Problem - For each line that holds "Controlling", copy the line out.

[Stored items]

##########

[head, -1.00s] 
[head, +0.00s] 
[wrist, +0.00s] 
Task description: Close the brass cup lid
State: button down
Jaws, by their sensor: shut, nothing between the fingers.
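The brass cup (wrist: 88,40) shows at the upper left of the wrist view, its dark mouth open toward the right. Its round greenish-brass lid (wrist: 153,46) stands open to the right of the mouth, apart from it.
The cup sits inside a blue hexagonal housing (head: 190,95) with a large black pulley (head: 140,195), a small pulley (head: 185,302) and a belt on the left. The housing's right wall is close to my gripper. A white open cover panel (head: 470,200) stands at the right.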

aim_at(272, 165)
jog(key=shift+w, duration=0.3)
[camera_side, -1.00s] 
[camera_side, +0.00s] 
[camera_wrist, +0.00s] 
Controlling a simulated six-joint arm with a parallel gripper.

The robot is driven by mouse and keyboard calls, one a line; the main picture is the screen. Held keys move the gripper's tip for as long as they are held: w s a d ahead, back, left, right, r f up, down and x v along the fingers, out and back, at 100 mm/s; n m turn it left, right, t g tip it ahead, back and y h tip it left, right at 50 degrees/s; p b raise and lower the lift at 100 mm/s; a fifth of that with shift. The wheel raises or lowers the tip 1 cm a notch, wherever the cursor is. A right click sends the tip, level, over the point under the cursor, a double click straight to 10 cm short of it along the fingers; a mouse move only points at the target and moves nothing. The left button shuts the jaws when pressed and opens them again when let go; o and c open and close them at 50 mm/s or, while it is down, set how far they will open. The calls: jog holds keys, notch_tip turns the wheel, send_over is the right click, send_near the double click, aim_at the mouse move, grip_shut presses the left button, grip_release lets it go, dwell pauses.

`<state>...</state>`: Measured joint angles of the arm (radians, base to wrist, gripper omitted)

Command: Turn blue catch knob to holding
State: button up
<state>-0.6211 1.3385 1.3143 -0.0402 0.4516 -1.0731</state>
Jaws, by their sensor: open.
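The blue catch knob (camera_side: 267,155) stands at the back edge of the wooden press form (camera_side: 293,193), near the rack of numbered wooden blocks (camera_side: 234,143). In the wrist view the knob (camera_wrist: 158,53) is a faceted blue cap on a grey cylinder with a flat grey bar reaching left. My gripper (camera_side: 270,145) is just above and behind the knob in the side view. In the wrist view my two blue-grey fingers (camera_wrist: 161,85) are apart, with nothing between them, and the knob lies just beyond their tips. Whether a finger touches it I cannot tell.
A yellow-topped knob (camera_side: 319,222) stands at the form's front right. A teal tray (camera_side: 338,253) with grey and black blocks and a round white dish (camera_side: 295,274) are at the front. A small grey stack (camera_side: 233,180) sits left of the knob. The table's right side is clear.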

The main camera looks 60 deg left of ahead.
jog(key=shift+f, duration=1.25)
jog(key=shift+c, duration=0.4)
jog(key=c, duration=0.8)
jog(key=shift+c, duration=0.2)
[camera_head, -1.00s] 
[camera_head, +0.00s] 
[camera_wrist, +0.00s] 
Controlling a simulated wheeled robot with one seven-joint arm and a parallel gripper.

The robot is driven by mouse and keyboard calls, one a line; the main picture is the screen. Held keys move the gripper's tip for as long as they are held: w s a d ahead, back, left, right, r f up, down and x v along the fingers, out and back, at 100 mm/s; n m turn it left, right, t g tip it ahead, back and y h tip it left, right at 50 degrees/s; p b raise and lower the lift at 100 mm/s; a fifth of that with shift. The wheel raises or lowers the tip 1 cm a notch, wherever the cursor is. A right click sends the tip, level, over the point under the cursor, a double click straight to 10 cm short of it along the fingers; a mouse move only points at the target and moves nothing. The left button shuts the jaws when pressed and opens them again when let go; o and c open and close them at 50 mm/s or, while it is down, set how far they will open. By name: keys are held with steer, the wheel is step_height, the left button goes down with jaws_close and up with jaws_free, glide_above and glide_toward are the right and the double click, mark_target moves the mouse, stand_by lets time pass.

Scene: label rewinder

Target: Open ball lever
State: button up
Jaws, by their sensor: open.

##########

Answer in full -
Controlling a simulated six-joint arm with a parallel gripper.
Controlling a simulated wheeled robot with one seven-joint arm and a parallel gripper.

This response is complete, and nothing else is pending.